The town of Trout River, Newfoundland is trying to figure out how to get rid of a massive blue whale carcass that's washed up on its shores before it explodes.
The small town of Trout River, Newfoundland is faced with a unique and rather unpleasant problem. The body of a blue whale, presumed to be one of several that died in heavy ice off the province's west coast, has washed up on the town's beach. This is problematic for a few reasons.
For one thing, it's reportedly giving off a rather powerful odor, as you might well expect from a dead sea creature 25 meters - more than 80 feet - long. Despite the stench, the carcass is actually drawing in people from the region who want to see a blue whale up close. One bright fellow actually stood on top of the thing to have his photo taken.

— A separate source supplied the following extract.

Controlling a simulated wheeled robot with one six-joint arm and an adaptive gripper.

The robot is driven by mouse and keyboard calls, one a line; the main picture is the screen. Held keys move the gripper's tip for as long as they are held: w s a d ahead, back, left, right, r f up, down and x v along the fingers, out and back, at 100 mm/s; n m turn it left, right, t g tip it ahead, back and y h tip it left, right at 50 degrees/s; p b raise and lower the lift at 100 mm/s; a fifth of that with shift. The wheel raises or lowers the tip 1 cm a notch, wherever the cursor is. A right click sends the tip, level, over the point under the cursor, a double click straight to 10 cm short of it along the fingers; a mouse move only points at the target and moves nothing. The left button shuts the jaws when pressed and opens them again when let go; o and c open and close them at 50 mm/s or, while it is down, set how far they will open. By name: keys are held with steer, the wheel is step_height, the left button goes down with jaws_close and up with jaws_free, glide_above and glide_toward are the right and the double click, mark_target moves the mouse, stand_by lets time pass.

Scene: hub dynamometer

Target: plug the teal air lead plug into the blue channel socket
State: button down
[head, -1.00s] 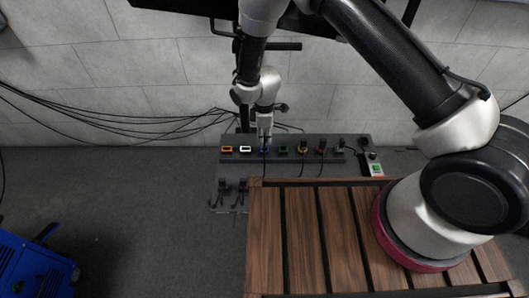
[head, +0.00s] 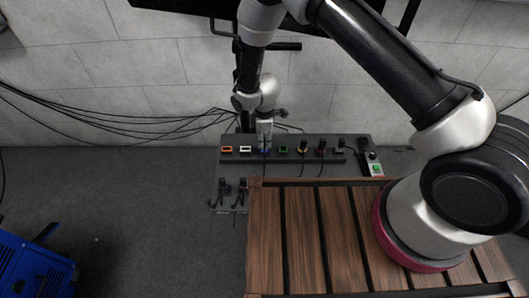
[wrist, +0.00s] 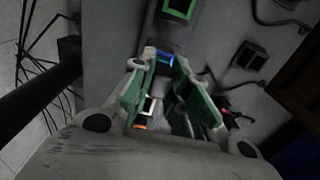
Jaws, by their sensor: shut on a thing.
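The blue channel socket shows as a small blue patch (head: 264,151) on the grey panel, mostly covered by my gripper. In the wrist view its blue edge (wrist: 164,58) shows between the fingertips. My gripper (head: 265,146) is right at this socket, pointing down. In the wrist view its green-faced fingers (wrist: 160,80) stand either side of a small plug, which they are shut on. The plug is largely hidden and its teal colour cannot be made out. A thin dark lead hangs below the gripper in the head view. How deep the plug sits cannot be told.
Orange (head: 227,149) and white (head: 245,149) sockets lie left of the blue one, a green socket (head: 283,150) right. Dark plugs with leads stand farther right. Hooks (head: 232,190) hang in front. A slatted wooden top (head: 300,235) is nearer me.

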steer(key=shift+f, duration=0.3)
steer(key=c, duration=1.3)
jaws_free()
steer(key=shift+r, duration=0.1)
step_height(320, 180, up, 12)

"It's very difficult to keep people away, simply because it's not too often that you see a blue whale," Trout River Town Clerk Emily Butler told the CBC.
But the more pressing issue is what happens down the road, as summer arrives and the temperature goes up. Gases inside the carcass are already causing it to bloat, and the townsfolk are concerned that eventually it's going to pop. "The whale is blowing up. It looks as if it's a big balloon, from a distance," Butler said. "There is a possibility as well, with all these gases inside the whale, that it may possibly explode. That's a major concern for us."
And that leads to the real bottom-line problem facing the town: It's on its own. Butler said she's been told that because the whale is now on town property, it's the town's problem. But with a total population in the neighborhood of 688 people, it has neither the resources nor the expertise to deal with it. Butler said she is now in the process of trying to find a government agency that will help dispose of the whale before it paints the town red on hot summer night.